Monday, August 28, 2017

Equip Yourself to Make the Change You Wish to See

As Future Generations looks forward to offering a special opportunity, Equip Yourself to Make the Change You Wish to See: Learn Mahatma Gandhi’s Social Change Methods, a chance to study at Gandhi’s powerful Sevagram ashram, this blog posting provides some background. His methods are highly relevant for dealing with today’s challenges...

Gandhi's ashram in Sevagram, India-- participants in the certificate course Equip Yourself to Make the Change You Wish to See spend part of their course time here for an in-depth learning experience

Mahatma Gandhi coined the term swaraj (literally, self-rule, though he preferred to translate it as self-control) to describe the growing capacity of a population to determine its future. Gandhi was in South Africa at the time, and the idea of people rising up with internal nonviolent energy for political independence was a new concept in the world. His idea was that people could take control of their own destiny through taking control of the most basic functions of life. Colonialism was a loss of control, but so too was poverty, caste, and illness. From taking control over lives came true freedom; it allowed people to own their futures.

The Mahatma was not was not internationally recognized when he came to believe in swaraj. He wasn’t even in India or thinking of the independence of India, but wanted to improve a few lives in an intentional community on a very marginal piece of land in South Africa. What would grow into a freedom movement for one-fifth of the world’s population, indeed launch all the freedom movements of the 20th Century, began on a marginal piece of land and freedom for a few. 

Swaraj gave part of the answer, “a morality based in Truth” he often called it, a way by which people could define their destiny. His concern as his awareness grew was not simply opposition to the British Empire, but to the discrimination and poverty which underlay oppression. Fundamental social change was the objective, and the physical context for this control of destiny was the sparse land of his utopian South African Phoenix Colony. These then seeded an idea that would scale up into one of the world’s most powerful forces.

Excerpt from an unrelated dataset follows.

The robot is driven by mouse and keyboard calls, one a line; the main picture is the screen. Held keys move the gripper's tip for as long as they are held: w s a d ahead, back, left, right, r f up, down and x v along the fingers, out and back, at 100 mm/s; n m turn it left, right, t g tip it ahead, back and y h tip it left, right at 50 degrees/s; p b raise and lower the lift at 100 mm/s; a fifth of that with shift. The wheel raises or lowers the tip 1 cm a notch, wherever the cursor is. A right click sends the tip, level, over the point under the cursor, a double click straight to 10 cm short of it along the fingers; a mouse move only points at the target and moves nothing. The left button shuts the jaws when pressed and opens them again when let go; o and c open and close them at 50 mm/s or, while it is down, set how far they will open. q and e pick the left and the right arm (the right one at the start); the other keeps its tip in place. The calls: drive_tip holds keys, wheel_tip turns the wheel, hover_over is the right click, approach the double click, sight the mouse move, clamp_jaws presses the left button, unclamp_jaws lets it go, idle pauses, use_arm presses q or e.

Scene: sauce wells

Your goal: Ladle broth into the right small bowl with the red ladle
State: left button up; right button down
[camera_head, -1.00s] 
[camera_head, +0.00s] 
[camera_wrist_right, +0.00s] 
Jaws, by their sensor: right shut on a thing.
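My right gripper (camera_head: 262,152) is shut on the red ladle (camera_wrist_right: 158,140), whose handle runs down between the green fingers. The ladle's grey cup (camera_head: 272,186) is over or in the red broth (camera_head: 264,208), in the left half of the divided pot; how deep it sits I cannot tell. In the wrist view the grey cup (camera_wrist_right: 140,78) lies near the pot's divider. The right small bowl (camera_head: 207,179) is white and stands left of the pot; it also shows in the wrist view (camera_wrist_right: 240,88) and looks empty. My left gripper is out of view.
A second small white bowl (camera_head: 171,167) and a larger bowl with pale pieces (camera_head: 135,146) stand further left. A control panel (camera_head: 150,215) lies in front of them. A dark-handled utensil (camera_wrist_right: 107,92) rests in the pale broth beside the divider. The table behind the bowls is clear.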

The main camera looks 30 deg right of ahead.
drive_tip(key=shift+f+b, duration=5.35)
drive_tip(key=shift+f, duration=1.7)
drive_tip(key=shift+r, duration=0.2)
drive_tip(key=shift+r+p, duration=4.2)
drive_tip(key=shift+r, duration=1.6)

In some of his writing after the movement had started to expand in India, Gandhi expanded the term to gram swaraj, which is community-based freedom. Gram swaraj generates sustaining energy for the community from inside and with it self-correcting direction. It is inspired and regulated by satyagraha, the energy of Truth. Gandhi argued that the true forces that bring change in the lives of people come not from the marketplace, not from armies, not from a religion, not from political process, but from knowledge of Truth that is internalized and adhered to so that it continually corrects action. These forces that begin inside each individual then redefine society to bring authentic help to all people. 

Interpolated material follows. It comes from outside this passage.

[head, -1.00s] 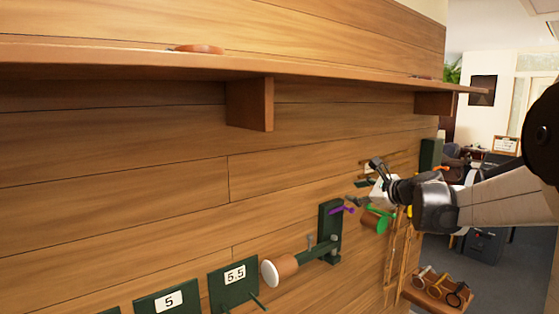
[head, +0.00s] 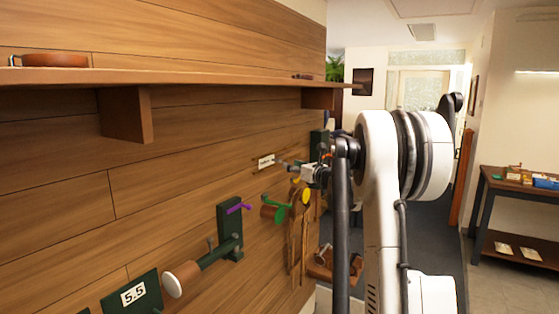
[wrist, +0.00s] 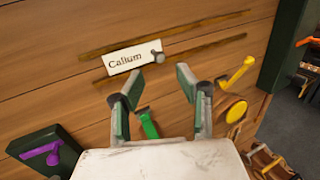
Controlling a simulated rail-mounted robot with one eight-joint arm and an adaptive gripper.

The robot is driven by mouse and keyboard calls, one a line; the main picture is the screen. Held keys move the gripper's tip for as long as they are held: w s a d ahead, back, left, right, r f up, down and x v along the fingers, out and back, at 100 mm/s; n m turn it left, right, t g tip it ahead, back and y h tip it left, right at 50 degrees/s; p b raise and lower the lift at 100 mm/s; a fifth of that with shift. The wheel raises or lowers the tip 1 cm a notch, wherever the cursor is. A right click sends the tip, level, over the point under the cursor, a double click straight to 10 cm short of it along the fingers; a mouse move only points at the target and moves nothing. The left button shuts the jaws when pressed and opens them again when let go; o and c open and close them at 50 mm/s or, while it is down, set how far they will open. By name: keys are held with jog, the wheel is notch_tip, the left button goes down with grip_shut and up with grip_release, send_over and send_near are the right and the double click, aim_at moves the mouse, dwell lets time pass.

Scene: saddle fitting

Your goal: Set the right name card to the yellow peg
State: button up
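A white name card (wrist: 134,58) reading "Callum" lies against the plank wall between two thin wooden strips. A grey knob (wrist: 157,56) shows at its right end. The card also shows in the head view (head: 266,161), just left of my gripper (head: 307,171). In the wrist view my gripper (wrist: 158,82) is open, its two dark green fingers spread below the card with nothing between them. A yellow peg (wrist: 237,75) sticks out of the wall to the right of the fingers. No second name card is clear in these frames.
A green peg (wrist: 149,124) shows between and below the fingers, a purple peg (wrist: 41,152) at lower left. A yellow disc (wrist: 236,110) hangs below the yellow peg. A long shelf (head: 180,77) runs above. A side table (head: 510,187) stands at far right.

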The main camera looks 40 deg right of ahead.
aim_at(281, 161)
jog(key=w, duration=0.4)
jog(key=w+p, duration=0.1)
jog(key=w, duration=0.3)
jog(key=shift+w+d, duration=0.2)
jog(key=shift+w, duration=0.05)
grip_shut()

His spinning wheel visibly conveyed this message on the importance of process and the search for Truth. Each individual turning his or her wheel gave evidence of self-potential and direction. The act of spinning used resources grown in that place, locally-grown cotton, locally-grown wood that made the wheels. When people wore khadi cloth they showed proof that a becoming life could be made by them. Done collectively, homespun khadi showed that India could weave a new life, using threads of local resources from one direction, massive energy of the villages from the other. Actually wearing these clothes of their own making as flags of self-reliance as they marched, India’s people gave evidence that they were dressing in a new way: their way. Do that, and from that other freedoms will grow. Swaraj was to strengthen India with tightly wound new fiber to pull apart deep forces of oppression: caste, poverty, ignorance, fear of leprosy, and gender discrimination.

Today, as military powers send soldiers to distant lands to free people and label the liberators “peacemakers,” and as corporations are freed to cross the world for cheap labor arguing that they create local development by creating jobs that bind people to global labor imbalances, the question must be asked (even if it cannot be answered): what is freedom? While freeing people from oppression and providing jobs are both freedoms, going toward freedom in the way that “peacemakers” and corporations pursue misses a core principle that guided Gandhi: that truth was in the process, the never-ending journey faithful to the operating principles. 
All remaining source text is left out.